As an introductory remark, Ganz made the point that he and Mandel are writers. Not aspiring directors or producers. Writing's what they've always and only wanted to do, and it's a fine occupation for an adult (YMMV with friends and loved ones!).

The other introductory point they made was a nod toward the collaborative nature of making movies, and that the success or failure of their films was not theirs alone but the product of many individuals.

While Mandel always wanted to write movies, both got their start in TV. The lessons of writing for TV and how those helped them in features turned into a common thread throughout the evening's discussion. Writing for shows, they learned "disposability" (to divorce yourself from the material), "fear" (how and how not to pitch), and the "fine line between flexibility and hackiness." A TV mentor told them, "Love nothing, boys," meaning to not ever get too precious about your own words.

These lessons have served them well, both in getting jobs and executing on them. They've never really had a disagreement. Their process is to throw out ideas not like "I GOT IT!", shouted while leaping across the table, but more like "What if..." or "This isn't it, but..." or "Is this anything...?"

They write about a script and a half a year these days, and admitted to have cut way back from their previous productivity. Check out that resume -- sheesh, they've earned it, in more ways than one.

They don't write on spec. Ideas are brought to them. They feed off the shared energy and enthusiasm of ideas that originate elsewhere: "cowardice," joked Mandel, is why they don't generate original scripts that have only themselves as champions.

They start each day by reading the paper and woolgathering for a bit, then review the previous day's pages, which have been typed by their assistant from their original longhand draft. Then come the new pages.

Character is king with Ganz and Mandel. They start every project by finding the character through whose eyes the story will be told.

It's the inability to "go deep" on character, they said, that was behind the failure of many hotshot 1980's Saturday Night Live writers to transition to movies. These folks were used to writing characters superficially, focusing on situation, as you might expect from sketch writers.

The leads in their movies are the writers themselves, even in a movie where that seems like a stretch, say, A LEAGUE OF THEIR OWN which is about sisters from Oregon playing baseball during WWII. But the trip to Chicago the girls take, to pursue their dream-- that's Ganz and Mandel, moving to Hollywood from New York to chase (and ultimately catch) their own dreams of being writers.

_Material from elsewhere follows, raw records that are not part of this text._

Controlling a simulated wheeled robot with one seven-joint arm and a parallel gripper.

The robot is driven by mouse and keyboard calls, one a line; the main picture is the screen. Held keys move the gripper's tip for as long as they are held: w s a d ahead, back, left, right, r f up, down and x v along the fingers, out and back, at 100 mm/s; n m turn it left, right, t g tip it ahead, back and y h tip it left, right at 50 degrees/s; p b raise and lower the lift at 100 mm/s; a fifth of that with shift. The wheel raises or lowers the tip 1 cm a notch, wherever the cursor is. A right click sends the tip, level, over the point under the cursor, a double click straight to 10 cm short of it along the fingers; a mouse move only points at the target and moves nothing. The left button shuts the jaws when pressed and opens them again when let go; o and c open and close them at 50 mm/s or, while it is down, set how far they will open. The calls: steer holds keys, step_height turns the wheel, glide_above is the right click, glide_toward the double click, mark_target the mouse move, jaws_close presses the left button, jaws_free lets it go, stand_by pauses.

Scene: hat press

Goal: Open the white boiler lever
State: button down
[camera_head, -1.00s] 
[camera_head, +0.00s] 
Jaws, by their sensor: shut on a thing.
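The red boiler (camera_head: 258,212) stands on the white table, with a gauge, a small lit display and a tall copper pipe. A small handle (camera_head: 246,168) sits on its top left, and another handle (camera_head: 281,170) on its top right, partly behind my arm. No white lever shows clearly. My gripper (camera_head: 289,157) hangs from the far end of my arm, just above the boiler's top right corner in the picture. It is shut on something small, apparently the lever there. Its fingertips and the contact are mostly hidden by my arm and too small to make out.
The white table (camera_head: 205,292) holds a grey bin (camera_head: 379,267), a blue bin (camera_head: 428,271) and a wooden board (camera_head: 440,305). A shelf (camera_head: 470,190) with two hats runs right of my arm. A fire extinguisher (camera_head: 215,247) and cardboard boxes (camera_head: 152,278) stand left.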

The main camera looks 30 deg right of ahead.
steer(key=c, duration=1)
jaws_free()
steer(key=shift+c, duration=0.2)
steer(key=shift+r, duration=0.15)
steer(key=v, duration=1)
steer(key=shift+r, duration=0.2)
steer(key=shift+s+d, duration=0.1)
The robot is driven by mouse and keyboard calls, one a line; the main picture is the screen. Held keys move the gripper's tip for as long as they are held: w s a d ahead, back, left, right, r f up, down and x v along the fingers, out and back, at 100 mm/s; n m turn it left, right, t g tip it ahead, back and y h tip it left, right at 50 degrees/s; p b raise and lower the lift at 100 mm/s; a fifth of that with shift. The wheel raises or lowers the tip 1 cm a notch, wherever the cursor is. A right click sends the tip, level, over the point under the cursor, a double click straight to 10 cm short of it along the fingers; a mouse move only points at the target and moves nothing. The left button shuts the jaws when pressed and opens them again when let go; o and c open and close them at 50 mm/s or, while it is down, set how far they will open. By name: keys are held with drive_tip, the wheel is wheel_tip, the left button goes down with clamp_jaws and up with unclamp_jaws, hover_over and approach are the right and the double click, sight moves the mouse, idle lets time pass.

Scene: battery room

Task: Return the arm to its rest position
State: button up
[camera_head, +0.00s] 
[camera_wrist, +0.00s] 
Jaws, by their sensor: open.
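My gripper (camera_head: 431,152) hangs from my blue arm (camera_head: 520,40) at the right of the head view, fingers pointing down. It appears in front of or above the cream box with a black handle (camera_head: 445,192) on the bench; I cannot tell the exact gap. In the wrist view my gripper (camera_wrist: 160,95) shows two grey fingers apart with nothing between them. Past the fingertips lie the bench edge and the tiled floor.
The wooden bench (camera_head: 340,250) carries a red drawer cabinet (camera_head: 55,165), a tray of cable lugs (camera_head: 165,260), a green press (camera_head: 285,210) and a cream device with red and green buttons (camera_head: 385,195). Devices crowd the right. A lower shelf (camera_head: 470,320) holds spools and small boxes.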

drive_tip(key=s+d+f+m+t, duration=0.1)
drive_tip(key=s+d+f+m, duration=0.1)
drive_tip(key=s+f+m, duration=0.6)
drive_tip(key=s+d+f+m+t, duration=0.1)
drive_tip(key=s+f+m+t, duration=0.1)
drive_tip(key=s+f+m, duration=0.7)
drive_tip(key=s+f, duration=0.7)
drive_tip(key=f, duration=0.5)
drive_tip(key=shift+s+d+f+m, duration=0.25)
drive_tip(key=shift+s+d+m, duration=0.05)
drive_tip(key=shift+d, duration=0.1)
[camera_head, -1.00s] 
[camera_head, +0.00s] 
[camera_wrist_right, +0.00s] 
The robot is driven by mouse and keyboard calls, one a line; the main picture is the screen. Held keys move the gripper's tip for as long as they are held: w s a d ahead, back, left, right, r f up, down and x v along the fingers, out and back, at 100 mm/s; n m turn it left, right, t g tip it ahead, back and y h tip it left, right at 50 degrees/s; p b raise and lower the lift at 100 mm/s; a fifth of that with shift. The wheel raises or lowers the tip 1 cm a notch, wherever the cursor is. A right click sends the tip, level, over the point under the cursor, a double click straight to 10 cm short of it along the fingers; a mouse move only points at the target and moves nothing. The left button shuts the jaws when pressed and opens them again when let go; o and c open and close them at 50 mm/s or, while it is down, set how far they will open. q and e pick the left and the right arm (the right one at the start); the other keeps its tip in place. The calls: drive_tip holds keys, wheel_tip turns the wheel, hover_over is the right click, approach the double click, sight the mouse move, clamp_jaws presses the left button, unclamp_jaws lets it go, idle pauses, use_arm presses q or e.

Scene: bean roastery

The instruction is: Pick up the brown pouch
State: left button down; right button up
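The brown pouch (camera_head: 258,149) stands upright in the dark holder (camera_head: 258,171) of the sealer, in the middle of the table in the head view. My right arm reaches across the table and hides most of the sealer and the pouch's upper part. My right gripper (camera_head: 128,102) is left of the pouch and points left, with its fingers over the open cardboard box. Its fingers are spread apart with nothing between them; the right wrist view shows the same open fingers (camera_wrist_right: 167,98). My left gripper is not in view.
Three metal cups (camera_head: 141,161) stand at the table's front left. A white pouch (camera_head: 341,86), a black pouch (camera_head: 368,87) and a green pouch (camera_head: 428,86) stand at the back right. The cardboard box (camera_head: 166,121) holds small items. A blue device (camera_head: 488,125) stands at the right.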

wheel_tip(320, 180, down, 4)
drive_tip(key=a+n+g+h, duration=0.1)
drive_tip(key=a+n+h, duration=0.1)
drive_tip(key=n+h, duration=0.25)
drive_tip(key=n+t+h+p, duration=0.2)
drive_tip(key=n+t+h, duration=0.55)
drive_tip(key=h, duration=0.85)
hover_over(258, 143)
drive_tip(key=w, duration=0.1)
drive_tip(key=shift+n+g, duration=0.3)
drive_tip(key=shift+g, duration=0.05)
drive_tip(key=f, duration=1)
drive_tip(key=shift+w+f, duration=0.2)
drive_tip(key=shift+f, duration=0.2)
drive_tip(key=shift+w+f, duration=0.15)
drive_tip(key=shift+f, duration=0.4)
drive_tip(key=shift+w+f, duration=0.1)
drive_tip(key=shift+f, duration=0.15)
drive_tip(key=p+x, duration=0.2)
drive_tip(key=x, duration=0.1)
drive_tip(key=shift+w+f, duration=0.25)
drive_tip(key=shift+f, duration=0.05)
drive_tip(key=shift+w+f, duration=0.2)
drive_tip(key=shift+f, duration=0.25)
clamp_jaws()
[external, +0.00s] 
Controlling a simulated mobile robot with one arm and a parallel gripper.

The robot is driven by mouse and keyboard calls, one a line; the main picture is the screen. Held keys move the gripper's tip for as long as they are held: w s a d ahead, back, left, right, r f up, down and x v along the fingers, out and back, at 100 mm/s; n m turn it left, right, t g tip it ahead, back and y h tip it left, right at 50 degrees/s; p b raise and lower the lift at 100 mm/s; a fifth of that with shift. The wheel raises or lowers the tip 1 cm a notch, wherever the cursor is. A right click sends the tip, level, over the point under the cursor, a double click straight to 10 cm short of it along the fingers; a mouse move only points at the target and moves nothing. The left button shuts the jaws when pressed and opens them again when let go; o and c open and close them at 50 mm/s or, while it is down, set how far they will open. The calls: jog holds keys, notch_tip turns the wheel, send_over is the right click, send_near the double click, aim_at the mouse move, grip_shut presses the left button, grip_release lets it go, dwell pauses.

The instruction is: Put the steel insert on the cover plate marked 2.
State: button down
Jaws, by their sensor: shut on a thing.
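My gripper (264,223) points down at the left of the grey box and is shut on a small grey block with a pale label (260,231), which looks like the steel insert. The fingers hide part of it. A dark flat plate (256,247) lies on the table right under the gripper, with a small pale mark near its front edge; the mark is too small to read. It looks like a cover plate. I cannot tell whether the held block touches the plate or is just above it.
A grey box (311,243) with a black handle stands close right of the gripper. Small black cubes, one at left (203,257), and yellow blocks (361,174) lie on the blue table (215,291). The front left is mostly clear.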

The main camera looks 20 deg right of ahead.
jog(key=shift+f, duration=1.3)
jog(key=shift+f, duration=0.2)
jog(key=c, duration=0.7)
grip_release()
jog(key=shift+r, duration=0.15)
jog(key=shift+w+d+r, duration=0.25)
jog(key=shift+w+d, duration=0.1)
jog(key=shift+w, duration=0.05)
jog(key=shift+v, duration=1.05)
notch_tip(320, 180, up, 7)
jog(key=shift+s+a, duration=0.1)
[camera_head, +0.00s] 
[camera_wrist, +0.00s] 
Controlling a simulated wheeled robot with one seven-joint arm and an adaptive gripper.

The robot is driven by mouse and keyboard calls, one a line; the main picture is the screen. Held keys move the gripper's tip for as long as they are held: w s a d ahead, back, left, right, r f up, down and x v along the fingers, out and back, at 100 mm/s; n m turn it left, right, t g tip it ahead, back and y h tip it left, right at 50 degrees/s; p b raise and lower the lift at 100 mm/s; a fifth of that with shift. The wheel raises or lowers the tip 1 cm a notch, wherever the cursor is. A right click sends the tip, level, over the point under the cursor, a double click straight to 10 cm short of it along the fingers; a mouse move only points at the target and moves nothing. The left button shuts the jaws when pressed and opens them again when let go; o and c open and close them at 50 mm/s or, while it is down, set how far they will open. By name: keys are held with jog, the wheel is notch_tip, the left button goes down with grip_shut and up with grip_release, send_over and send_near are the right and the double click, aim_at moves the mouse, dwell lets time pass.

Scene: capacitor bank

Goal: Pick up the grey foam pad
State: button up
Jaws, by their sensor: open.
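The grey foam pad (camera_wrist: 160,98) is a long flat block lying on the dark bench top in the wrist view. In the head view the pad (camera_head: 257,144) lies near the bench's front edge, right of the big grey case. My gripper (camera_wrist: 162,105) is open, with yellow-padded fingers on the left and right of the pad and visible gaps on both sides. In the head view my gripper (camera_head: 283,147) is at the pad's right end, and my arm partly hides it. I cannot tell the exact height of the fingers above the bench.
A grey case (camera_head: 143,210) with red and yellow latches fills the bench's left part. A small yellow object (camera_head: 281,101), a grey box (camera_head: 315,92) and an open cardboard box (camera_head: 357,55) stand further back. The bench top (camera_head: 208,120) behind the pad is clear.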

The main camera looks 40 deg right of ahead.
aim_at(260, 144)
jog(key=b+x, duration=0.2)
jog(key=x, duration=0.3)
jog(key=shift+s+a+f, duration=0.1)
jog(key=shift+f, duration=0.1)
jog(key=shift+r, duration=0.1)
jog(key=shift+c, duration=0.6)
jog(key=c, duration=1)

They're open to serendipity (again being flexible without being hacky), citing the example of a scene from PARENTHOOD that was jotted as notes on the way to the set one morning after Ron Howard identified a missing moment. The actors, Jason Robards and Tom Hulce, riffed off those notes and the scene was filmed, eventually to become a fan favorite of the film.

Arthur Miller had a similar scene in DEATH OF A SALESMAN, they grinned, but theirs "was funnier."

They used to outline but now don't. Personally, I wouldn't take this (or Milch's non-outlining either, to reference another recent WGF speaker) as a blank check to not outline yourself. These are masters who've no doubt internalized structure to the point that they probably don't need an explicit roadmap.

They've never sought arbitration on their numerous "funny for money" script doctor jobs.

And this business, it is a business. They came off as consummate, lifelong professionals for whom writing is a joy but also a job.

One aspect of their success, they surmised, was their ability to feel the audience, to shift between thinking about a script internally (as writer) and externally (as watcher).

Going back to their TV roots, Jack Klugman gave Ganz his first boot camp in writing full characters, when he roared "What do I want?!" after reading a script.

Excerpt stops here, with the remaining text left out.